++++ Data excerpts
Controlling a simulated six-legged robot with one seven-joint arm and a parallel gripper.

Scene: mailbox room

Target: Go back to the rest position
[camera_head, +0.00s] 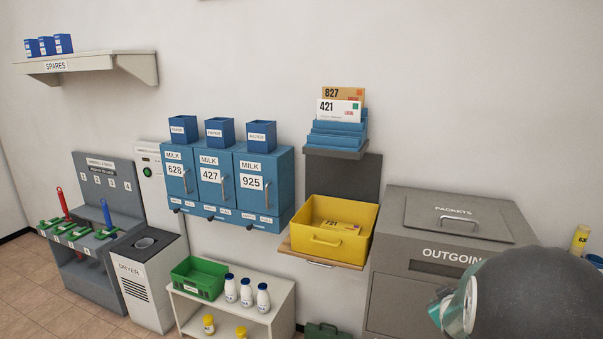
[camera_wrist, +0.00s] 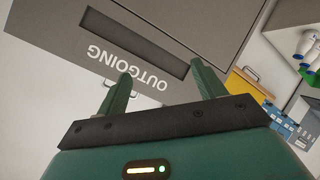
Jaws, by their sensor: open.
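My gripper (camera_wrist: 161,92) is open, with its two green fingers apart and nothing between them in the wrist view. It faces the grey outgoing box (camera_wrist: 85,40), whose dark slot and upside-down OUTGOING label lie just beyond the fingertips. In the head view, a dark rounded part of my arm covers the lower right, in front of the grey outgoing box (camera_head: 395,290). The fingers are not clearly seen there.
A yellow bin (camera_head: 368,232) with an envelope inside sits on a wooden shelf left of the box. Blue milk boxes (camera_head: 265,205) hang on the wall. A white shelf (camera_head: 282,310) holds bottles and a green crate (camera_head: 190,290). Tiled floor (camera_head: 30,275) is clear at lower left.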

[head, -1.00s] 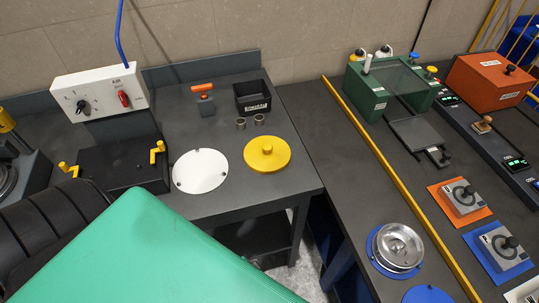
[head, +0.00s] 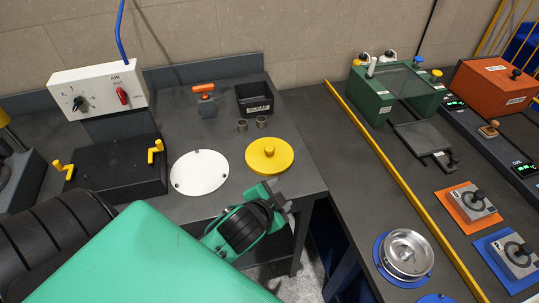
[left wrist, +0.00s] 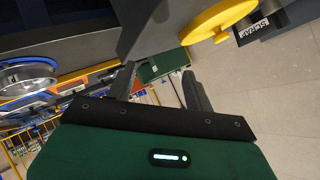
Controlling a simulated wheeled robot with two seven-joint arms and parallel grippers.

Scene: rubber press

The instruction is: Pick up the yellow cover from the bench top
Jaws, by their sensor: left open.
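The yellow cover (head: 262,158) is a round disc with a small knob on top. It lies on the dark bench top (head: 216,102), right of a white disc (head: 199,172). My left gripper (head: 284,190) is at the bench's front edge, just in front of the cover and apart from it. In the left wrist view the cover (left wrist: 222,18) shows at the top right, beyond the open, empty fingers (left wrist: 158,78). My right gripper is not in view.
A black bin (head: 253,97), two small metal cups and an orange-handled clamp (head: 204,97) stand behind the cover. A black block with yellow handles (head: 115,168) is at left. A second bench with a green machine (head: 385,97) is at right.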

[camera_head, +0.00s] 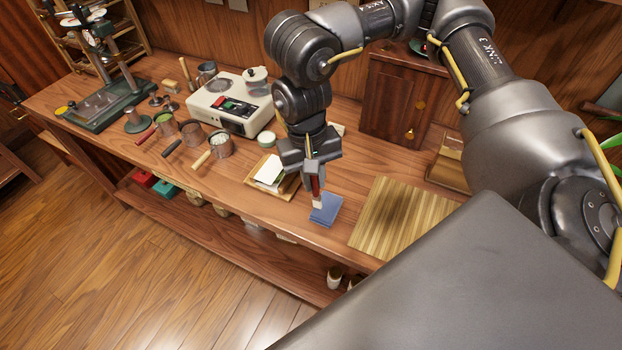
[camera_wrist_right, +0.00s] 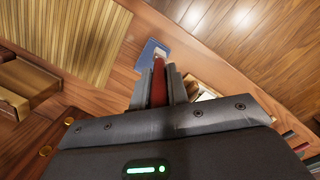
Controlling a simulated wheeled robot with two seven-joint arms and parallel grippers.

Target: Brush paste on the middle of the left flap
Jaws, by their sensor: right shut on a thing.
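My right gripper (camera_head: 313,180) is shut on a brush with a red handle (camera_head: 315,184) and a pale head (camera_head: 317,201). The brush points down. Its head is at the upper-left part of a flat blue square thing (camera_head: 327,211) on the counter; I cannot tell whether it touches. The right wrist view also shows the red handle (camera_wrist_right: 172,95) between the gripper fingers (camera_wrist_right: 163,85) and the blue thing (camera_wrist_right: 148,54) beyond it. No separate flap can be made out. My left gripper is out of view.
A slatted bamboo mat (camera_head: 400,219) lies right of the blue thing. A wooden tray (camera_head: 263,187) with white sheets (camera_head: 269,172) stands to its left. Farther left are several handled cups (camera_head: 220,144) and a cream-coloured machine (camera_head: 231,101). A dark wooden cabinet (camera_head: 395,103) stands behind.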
++++++++
*Work instructions*. Leave out the pictures and print every line of the data exactly.

*Full solution*.
Controlling a simulated six-legged robot with one seven-joint arm and a parallel gripper.

Scene: mailbox room

Target: Go back to the rest position
[camera_head, +0.00s] 
[camera_wrist, +0.00s] 
Jaws, by their sensor: open.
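My gripper (camera_wrist: 161,92) is open, with its two green fingers apart and nothing between them in the wrist view. It faces the grey outgoing box (camera_wrist: 85,40), whose dark slot and upside-down OUTGOING label lie just beyond the fingertips. In the head view, a dark rounded part of my arm covers the lower right, in front of the grey outgoing box (camera_head: 395,290). The fingers are not clearly seen there.
A yellow bin (camera_head: 368,232) with an envelope inside sits on a wooden shelf left of the box. Blue milk boxes (camera_head: 265,205) hang on the wall. A white shelf (camera_head: 282,310) holds bottles and a green crate (camera_head: 190,290). Tiled floor (camera_head: 30,275) is clear at lower left.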

[head, -1.00s] 
[head, +0.00s] 
[left wrist, +0.00s] 
Controlling a simulated wheeled robot with two seven-joint arms and parallel grippers.

Scene: rubber press

The instruction is: Pick up the yellow cover from the bench top
Jaws, by their sensor: left open.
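The yellow cover (head: 262,158) is a round disc with a small knob on top. It lies on the dark bench top (head: 216,102), right of a white disc (head: 199,172). My left gripper (head: 284,190) is at the bench's front edge, just in front of the cover and apart from it. In the left wrist view the cover (left wrist: 222,18) shows at the top right, beyond the open, empty fingers (left wrist: 158,78). My right gripper is not in view.
A black bin (head: 253,97), two small metal cups and an orange-handled clamp (head: 204,97) stand behind the cover. A black block with yellow handles (head: 115,168) is at left. A second bench with a green machine (head: 385,97) is at right.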

[camera_head, +0.00s] 
[camera_wrist_right, +0.00s] 
Controlling a simulated wheeled robot with two seven-joint arms and parallel grippers.

Target: Brush paste on the middle of the left flap
Jaws, by their sensor: right shut on a thing.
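My right gripper (camera_head: 313,180) is shut on a brush with a red handle (camera_head: 315,184) and a pale head (camera_head: 317,201). The brush points down. Its head is at the upper-left part of a flat blue square thing (camera_head: 327,211) on the counter; I cannot tell whether it touches. The right wrist view also shows the red handle (camera_wrist_right: 172,95) between the gripper fingers (camera_wrist_right: 163,85) and the blue thing (camera_wrist_right: 148,54) beyond it. No separate flap can be made out. My left gripper is out of view.
A slatted bamboo mat (camera_head: 400,219) lies right of the blue thing. A wooden tray (camera_head: 263,187) with white sheets (camera_head: 269,172) stands to its left. Farther left are several handled cups (camera_head: 220,144) and a cream-coloured machine (camera_head: 231,101). A dark wooden cabinet (camera_head: 395,103) stands behind.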

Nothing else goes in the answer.